Commercial Paper
This is short-term, unsecured debt, issued by corporations to fund day-to-day activities. It’s normally effected by selling promissory notes at a discount. To “issue” commercial paper means to ask for a loan, basically.
Most buyers of commercial paper are banks and other financial institutions. So it’s not much different than a loan, except that it’s very short-term and unsecured, and so it doesn’t go through the normal loan-vetting process.
For example, a corporation might sell a promissory note for $995,000 that can be redeemed in 30 days for $1 million. The bank that buys this will make a $5,000 profit in that 30 days, which is an effective interest rate of 6%.
When the 30 days comes up, the corporation will often pay off that note with additional commercial paper, meaning it becomes a constant debt expense on their books. They just keep rolling it over.

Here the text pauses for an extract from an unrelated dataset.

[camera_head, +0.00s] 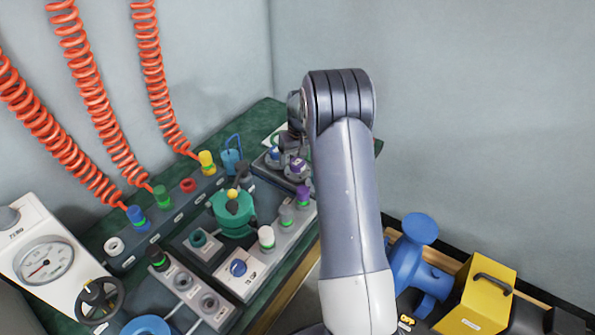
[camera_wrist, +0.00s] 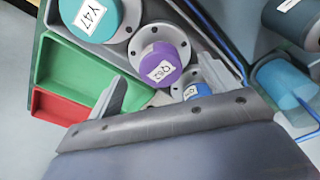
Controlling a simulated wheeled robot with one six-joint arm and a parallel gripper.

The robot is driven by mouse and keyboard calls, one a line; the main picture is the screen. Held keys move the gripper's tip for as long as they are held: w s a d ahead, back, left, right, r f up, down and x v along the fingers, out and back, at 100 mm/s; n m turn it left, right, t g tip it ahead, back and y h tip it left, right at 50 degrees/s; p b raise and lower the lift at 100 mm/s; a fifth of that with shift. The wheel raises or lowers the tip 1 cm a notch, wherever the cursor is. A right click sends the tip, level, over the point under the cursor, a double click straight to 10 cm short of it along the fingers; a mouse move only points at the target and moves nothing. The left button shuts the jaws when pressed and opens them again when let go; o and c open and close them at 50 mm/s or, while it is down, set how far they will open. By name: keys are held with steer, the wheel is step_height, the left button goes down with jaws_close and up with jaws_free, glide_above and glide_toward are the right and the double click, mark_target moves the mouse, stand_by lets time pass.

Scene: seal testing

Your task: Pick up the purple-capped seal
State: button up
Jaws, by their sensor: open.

Commercial paper is kind of the “glue” that holds the corporate world together. If not for the liquidity that commercial paper provides, corporations would have hold large cash reserves to make sure they always had enough cash to cover expenses. By using commercial paper, they can use their capital for other things, and use commercial paper to even out the “gaps.”
Commercial paper is unsecured and uninsured, meaning the only guarantee it will be paid is the reputation of the company who issues it, as determined by te major credit rating agencies. Company in good standing can issue it as lower effective interest; companies in poor standing have to pay more interest. As of this writing, the commercial paper rates for AA-rated companies is 4.75%.
Commercial paper is usually issues in 30-day time increments, in amount increments of $100,000.
“Commercial paper” as a phrase is just a general category of financial instruments. There are a lot of specific ways commercial paper actually happens. The most common is a promissory note (discussed above), but there are other methods – drafts, CDs, checks (effectively post-dated), etc.
Why I Looked It Up
It came up a lot in The Money Kings. Goldman Sachs was the first big institutional buyer of commercial paper.
I had heard the term before. In particular, I remember it from a movie about the 2008 financial crisis where the biggest indicator of a problem is that banks stopped threatened to stop buying commercial paper.